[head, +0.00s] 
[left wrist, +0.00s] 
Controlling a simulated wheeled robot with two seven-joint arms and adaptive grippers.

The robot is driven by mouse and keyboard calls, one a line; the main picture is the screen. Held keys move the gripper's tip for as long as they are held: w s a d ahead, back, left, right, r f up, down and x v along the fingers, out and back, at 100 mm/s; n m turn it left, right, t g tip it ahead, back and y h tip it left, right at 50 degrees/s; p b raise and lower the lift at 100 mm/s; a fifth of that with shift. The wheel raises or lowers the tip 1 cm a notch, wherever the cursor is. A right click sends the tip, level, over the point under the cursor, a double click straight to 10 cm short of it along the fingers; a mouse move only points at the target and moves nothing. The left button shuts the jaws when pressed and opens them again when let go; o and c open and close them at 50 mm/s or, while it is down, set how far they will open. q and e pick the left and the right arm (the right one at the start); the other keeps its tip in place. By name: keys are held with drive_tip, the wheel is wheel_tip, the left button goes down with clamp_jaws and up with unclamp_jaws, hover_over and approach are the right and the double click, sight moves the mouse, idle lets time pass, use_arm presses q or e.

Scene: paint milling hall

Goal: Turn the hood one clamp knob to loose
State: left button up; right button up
□ □ □
- _TASK STATEMENT_:
In the listing above, find the line with "[left wrist, +0.00s]" and the line with "Controlling a simulated", then print exactly those lines and every line between them.

- _THE ANSWER_:
[left wrist, +0.00s] 
Controlling a simulated wheeled robot with two seven-joint arms and adaptive grippers.

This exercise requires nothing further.